Some of it will be obvious, but an hour spent reading everything that your new camera can do will not just help you master the controls – discovering its less obvious features will make you more adventurous with your photography.
2) Format the memory card
Formatting the memory card you put into your camera is one of the first things you should do before anything else. You don't actually need to do this, but it ensures that the card is optimized to work with the specific camera you are using – and deletes any existing files created by other devices on the card.
3) Write down the serial number
It's always a VERY good idea to write down the serial numbers of your camera and lens(es) and put them somewhere safe – storing them as an entry in the phone book on your mobile is one idea.
This is important for a number of reasons, such as completing your camera's warranty, and identifying your camera should the worst happen – which brings us to the next point…
4) Check the insurance
Check that the camera is covered by your standard household insurance. You may need to have this specifically added, to ensure that it is covered when out and about, or traveling away from home. The best camera insurance depends on your own individual needs, so it's worth looking around.
5) Take lots of pictures
Go and take lots of pictures – of lots of different subjects – even if it is just around your house. This will help you familiarize yourself with the camera and the controls. As renowned French street photographer Henri Cartier-Bresson once pithily said, "Your first 10,000 pictures are your worst," so you might as well get those ones out of the way as soon as you can!
6) Use the histogram
It's really useful to find out how to display the histogram on your camera. This graph is often hidden away as a menu option, but learning how to use a histogram is one of the most useful aid available to help you master exposure.
In fact, here's a 6a) check out some photography tips videos to get your started on your photographic journey!
7) Charge the batteries
This is a bit of an obvious one but, when you first get a camera, the battery may not be charged at all or only have a small bit of charge. Plug in the battery straight out of the box, and then check out the best camera batteries to find a spare or two. Like memory cards, it's always worth having a backup battery in your bag!
8) Go manual
It's tempting to leave the camera in its fully automatic mode straight away, but trying your hand at the manual controls will open the door to more creative possibilities. Whether you delve into aperture priority, shutter priority or go for full manual, you can teach yourself by trial and error and eventually come out the other side a better photographer.
And if you want to go really old school, learn how to master manual focus to take total control!
9) Get yourself some camera cleaning kit
There is nothing worse than having a fleck of dust, a smudge or fingerprint on the lens when you are trying to take a great photograph. To remedy this, there are many camera cleaning kits available. While a smudge or two may feel like a trivial thing, dirt can be a real camera cleaner so learning how to clean your camera is essential.

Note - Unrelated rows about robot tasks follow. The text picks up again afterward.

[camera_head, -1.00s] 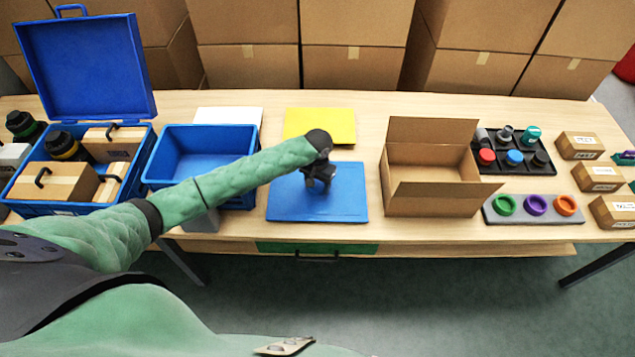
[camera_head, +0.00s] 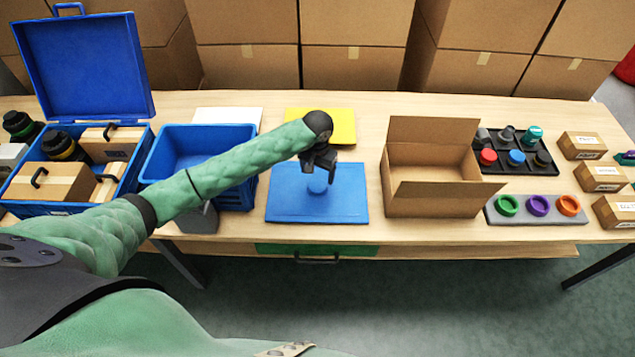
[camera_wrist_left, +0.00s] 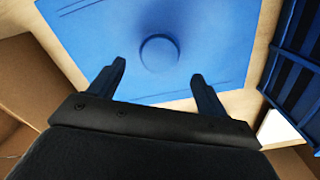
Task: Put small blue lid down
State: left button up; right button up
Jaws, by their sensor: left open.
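The small blue lid (camera_head: 317,186) lies on the blue mat (camera_head: 290,207) in the middle of the table. It also shows as a round blue disc (camera_wrist_left: 159,52) on the mat in the left wrist view. My left gripper (camera_head: 321,168) is above the mat, just over the lid. In the left wrist view its two fingers (camera_wrist_left: 158,80) are spread apart with nothing between them, and the lid lies clear beyond their tips. My right gripper is in neither view.
A blue bin (camera_head: 150,175) stands left of the mat, and an open cardboard box (camera_head: 430,200) stands to its right. A yellow mat (camera_head: 342,128) lies behind. A black tray (camera_head: 548,167) with several coloured caps and a grey strip (camera_head: 515,218) with coloured rings are further right.

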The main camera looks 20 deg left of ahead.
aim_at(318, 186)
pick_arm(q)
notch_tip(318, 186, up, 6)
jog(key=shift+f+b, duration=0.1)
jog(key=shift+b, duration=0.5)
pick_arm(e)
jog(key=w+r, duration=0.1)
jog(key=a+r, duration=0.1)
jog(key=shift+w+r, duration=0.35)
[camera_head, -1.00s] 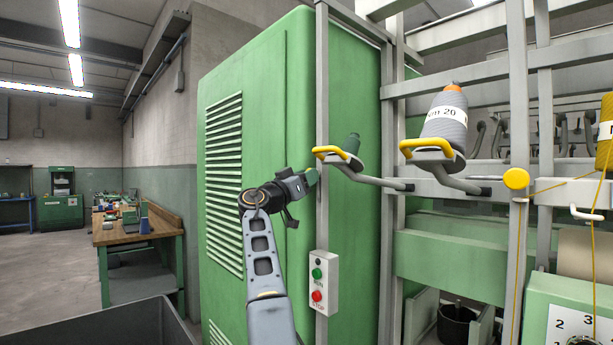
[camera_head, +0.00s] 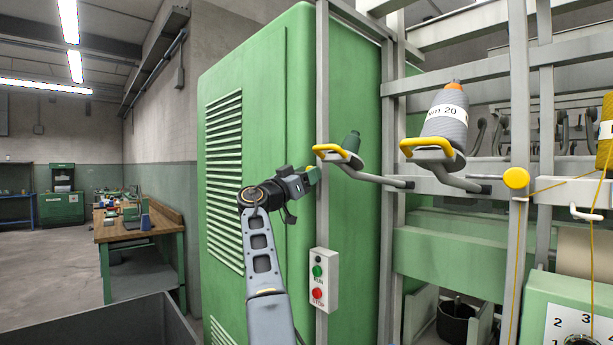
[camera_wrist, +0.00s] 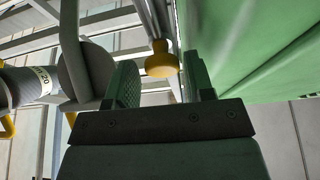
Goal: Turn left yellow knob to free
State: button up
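A yellow knob (camera_wrist: 161,60) on a short stem shows in the wrist view, beside a grey post and between the directions of the two green fingers. My gripper (camera_wrist: 160,82) is open and empty, with the knob a little beyond the fingertips. In the head view my gripper (camera_head: 311,176) is at the left grey post (camera_head: 322,110), and it largely hides the knob there. Another yellow knob (camera_head: 516,178) sits on the right post, well apart from my gripper.
Bobbin holders with yellow handles (camera_head: 338,153) stick out just right of my gripper, one bearing a grey yarn cone (camera_head: 444,122). A button box (camera_head: 320,283) is below on the left post. The green cabinet (camera_head: 255,90) stands close on the left.

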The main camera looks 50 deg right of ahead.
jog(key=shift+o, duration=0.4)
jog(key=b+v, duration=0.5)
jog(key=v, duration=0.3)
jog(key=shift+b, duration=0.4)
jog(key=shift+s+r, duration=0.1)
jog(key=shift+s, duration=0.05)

Beyond cleaning the lens, it's also worth knowing how to clean your camera sensor. It's definitely a more advanced procedure, but much cheaper than sending your camera in to be serviced – so make some time to check out the best camera sensor cleaning kits too.
10) Get a kitbag
As much as you should keep your camera clean, you should also look to protect your camera from the elements in the first place with a decent camera bag. The best camera bag ranges from being durable to being completely weatherproof. However protective you need your bag to be, though, the most crucial thing is to make sure that you get one big enough to fit your camera and the additional lenses and accessories that you will acquire.